- Associated Press - Friday, July 29, 2016

PORTLAND, Ore. (AP) - During Hillary Clinton’s nomination speech Thursday night in Philadelphia, Bernie Sanders delegates from Oregon stood silently with protest signs and matching yellow glow-in-the-dark shirts that said ‘Enough is Enough’ with a drawing of a bird - a nod to the tiny sparrow that landed mid-speech on the Vermont senator’s podium during his last Portland rally in March.

The protest was carried out by 800 or so estimated Sanders die-hards, almost half the size of his entire delegation, whose neon shirts stood out from the masses of Clinton supporters that evening, which was the fourth and final of the Democratic National Convention and kick-off to general election campaign season.

For Clinton supporters, it was another aggravating show of disrespect for their nominee, who won both the popular and delegate votes during the primaries, at a time when the party is trying to unite ahead of November to defeat Republican Donald Trump.

For Sanders supporters, it was about feelings of being cheated out of a fair process by the DNC - a bias against Sanders that was confirmed in leaked emails just a week ago and led to DNC Chair Debbie Wasserman Schultz’s resignation - and the way they were treated by officials in Philadelphia.

“They did not offer us unity, they demanded unity,” said Melissa Pancurak, 40, a Sanders whip from Portland who’s also an ex-Marine and survivor of the 2012 Clackamas Town Center shooting. “We’ve been gaslighted the entire time and it made us look crazy in the media.”



Oregon was among several Sanders states driving protests, walkouts and other disruptions all week along with Washington state, California and Nevada, among others. The Vermont senator won 57 percent of the vote during Oregon’s May primary, claiming him more than half of the state’s 61 delegates at the convention.

It’s unclear how the Sanders movement will feel come November. Clinton’s campaign is adopting some of Sanders’ policies to appeal to his supporters, the majority of whom, recent polling shows, will likely side with Clinton this fall.

Sanders himself endorsed Clinton in a keynote speech Monday night. But the next day announced his plans to return to the U.S. Senate as an Independent.

Third party candidates have also been picking up some traction including Jill Stein of the Green Party, who was campaigning Sanders supporters around the DNC arena this week.
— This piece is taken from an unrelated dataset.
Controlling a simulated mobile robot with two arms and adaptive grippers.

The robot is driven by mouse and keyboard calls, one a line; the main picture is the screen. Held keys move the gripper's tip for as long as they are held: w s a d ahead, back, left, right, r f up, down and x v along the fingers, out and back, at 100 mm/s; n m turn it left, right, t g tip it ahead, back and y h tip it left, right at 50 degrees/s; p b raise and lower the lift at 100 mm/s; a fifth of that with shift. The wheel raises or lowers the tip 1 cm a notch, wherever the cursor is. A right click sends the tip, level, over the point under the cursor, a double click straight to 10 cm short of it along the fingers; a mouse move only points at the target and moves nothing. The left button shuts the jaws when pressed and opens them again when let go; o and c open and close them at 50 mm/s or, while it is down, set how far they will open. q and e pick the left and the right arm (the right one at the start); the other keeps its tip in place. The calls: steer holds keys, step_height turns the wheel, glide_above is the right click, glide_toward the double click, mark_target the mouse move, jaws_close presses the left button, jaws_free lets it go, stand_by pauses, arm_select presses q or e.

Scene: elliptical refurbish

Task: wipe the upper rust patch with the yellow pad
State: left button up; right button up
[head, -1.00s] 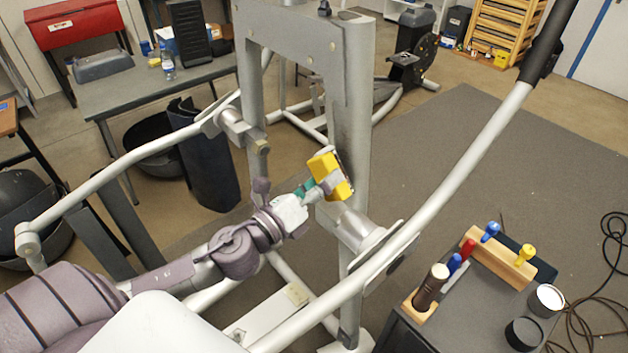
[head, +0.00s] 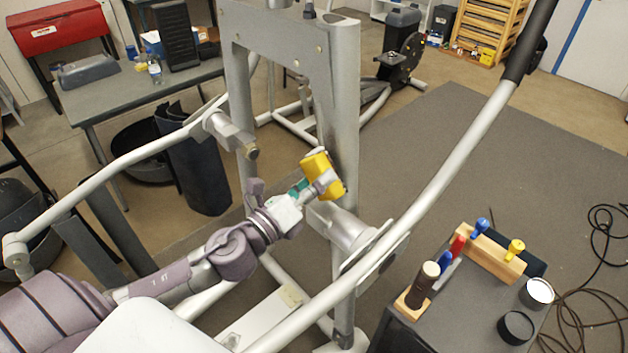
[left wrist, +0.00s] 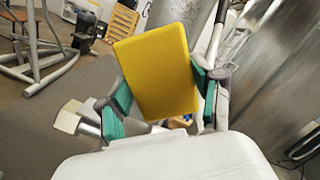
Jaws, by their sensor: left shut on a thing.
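The yellow pad (head: 320,168) is held up against or very close to the front of the grey upright (head: 340,110) of the elliptical's frame; I cannot tell whether it touches. My left gripper (head: 312,188) is shut on the pad, coming from the lower left. In the left wrist view the pad (left wrist: 155,65) sits tilted between the green fingertips of the left gripper (left wrist: 160,98). The scratched grey metal (left wrist: 265,80) stands at right there. I cannot make out a rust patch clearly; the pad and gripper may cover it. My right gripper is not in view.
A long handlebar (head: 450,190) crosses in front at right, and another bar (head: 100,175) runs at left. A pivot joint (head: 345,232) lies just below the pad. A dark cabinet (head: 440,325) with a wooden tool rack (head: 490,262) stands lower right.

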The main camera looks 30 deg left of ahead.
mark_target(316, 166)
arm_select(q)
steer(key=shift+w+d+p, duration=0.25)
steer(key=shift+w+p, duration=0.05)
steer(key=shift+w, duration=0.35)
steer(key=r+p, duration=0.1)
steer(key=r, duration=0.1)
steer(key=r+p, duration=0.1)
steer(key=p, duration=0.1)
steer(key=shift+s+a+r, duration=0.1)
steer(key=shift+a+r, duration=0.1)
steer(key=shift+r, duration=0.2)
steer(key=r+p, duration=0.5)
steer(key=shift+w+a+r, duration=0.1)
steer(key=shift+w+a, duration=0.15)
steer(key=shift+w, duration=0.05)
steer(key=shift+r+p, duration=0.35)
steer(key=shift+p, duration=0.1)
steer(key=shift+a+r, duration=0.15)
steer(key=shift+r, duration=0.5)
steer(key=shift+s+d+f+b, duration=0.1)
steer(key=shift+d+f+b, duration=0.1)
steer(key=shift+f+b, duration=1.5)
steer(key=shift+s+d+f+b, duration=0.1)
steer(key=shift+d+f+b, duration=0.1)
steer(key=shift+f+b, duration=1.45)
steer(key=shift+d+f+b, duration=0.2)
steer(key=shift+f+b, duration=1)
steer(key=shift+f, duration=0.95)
It played into a new hashtag trend on social media that emerged this week called #DemExit, a Democratic Party version of the United Kingdom’s Brexit vote.

Steve Bintliff, a Sanders delegate from Tigard, said he left the DNC still unable to support Clinton.

“‘Political Revolution’ isn’t just a phrase to us - it has deep meaning,” Bintliff said. “I’m deeply troubled about her handling of sensitive information as (secretary of state), and I’m disgusted by the revelations in the DNC documents by Wikileaks … I will support down-ticket progressive Democrats, and I won’t hesitate to try to disrupt a Trump rally, but (Clinton’s) supporters are going to have to win this one without me.”

Former Oregon Gov. John Kitzhaber - who resigned in February 2015 in the wake of influence-peddling allegations involving his fiancé, both of whom have maintained no wrongdoing - weighed in on the controversy on Facebook before Clinton’s speech, comparing the events in Philadelphia to the 1968 DNC riots in Chicago.

“I am struck by how little has changed and how much has changed,” Kitzhaber wrote. “Even as we come together around Hillary Clinton and build a united front against a Trump presidency, we should not delude ourselves into believing that much will change unless we are also committed to growing and intensifying the energy, the honesty and the courage tapped into and animated by Bernie Sanders.”